● SET TASK
What is needed is an exact copy of the lines from the one containing "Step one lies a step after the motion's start" to the one containing "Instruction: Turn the", both lines included, and no other lines.

● MATERIAL FOR THIS EXERCISE

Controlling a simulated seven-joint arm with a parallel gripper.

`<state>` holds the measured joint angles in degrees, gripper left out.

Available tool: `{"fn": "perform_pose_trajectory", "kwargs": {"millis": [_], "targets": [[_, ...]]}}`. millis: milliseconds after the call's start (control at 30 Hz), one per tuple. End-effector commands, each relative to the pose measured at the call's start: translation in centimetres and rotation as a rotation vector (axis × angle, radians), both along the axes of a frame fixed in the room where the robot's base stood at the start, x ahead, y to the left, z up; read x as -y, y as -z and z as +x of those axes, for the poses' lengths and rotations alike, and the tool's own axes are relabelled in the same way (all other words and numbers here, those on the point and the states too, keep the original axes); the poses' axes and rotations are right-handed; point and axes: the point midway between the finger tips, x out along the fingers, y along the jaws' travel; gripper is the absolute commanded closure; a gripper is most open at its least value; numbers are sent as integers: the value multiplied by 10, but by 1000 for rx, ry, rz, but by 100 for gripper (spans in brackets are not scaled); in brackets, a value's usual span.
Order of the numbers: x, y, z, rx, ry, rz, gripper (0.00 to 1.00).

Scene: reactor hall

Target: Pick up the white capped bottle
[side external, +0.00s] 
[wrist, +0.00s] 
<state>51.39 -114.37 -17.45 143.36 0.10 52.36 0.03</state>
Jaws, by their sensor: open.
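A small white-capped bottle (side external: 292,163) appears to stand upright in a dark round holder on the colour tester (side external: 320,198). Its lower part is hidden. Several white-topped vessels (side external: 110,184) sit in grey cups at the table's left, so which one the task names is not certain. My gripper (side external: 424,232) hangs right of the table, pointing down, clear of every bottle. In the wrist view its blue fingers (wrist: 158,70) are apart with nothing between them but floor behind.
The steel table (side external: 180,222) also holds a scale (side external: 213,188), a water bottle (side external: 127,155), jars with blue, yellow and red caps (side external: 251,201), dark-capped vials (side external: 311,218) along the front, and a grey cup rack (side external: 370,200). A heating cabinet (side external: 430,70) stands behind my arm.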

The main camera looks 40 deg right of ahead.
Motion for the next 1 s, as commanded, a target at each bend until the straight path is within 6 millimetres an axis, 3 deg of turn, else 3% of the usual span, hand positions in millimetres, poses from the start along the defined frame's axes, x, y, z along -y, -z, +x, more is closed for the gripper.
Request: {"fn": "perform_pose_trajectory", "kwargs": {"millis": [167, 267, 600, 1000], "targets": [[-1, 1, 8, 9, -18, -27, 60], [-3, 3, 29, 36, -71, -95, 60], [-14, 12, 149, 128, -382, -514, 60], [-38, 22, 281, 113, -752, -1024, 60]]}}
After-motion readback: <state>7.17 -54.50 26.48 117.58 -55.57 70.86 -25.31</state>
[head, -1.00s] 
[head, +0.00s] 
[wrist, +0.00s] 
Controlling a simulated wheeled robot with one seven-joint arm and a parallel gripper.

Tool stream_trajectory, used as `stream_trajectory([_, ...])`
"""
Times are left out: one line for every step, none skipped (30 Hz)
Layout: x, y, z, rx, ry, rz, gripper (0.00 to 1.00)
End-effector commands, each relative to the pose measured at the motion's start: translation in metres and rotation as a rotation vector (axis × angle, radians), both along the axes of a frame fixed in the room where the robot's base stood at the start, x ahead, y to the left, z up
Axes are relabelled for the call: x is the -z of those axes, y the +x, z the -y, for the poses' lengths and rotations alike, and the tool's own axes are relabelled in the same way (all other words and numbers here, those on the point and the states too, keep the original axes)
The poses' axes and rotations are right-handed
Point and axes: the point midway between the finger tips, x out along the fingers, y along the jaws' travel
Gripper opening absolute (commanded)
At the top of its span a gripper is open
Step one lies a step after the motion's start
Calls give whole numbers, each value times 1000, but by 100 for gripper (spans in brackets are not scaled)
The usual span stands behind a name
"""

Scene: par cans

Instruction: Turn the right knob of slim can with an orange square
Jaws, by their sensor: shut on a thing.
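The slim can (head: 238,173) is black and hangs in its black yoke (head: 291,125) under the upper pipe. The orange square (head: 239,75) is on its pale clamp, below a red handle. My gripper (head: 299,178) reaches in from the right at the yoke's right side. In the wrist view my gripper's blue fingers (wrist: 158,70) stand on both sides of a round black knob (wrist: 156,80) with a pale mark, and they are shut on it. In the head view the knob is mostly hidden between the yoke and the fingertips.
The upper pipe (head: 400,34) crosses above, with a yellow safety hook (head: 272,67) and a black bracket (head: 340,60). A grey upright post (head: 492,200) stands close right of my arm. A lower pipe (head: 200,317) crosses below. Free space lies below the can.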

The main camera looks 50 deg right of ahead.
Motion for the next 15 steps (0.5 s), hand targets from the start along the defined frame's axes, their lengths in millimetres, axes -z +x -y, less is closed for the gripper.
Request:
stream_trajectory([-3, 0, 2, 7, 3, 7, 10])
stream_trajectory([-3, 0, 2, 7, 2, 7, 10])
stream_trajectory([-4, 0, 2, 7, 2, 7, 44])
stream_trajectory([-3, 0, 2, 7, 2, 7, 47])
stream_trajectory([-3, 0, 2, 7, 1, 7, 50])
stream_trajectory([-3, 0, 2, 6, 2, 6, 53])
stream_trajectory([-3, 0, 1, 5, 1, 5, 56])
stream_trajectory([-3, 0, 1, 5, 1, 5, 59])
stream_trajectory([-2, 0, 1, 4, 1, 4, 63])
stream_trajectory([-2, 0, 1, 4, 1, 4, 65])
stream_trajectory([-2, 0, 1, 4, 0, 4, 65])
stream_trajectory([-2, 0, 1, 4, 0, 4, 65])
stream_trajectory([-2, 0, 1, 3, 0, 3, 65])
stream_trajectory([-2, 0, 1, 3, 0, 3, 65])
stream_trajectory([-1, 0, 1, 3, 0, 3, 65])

● CORRECT OUTPUT
Step one lies a step after the motion's start
Calls give whole numbers, each value times 1000, but by 100 for gripper (spans in brackets are not scaled)
The usual span stands behind a name
"""

Scene: par cans

Instruction: Turn the right knob of slim can with an orange square

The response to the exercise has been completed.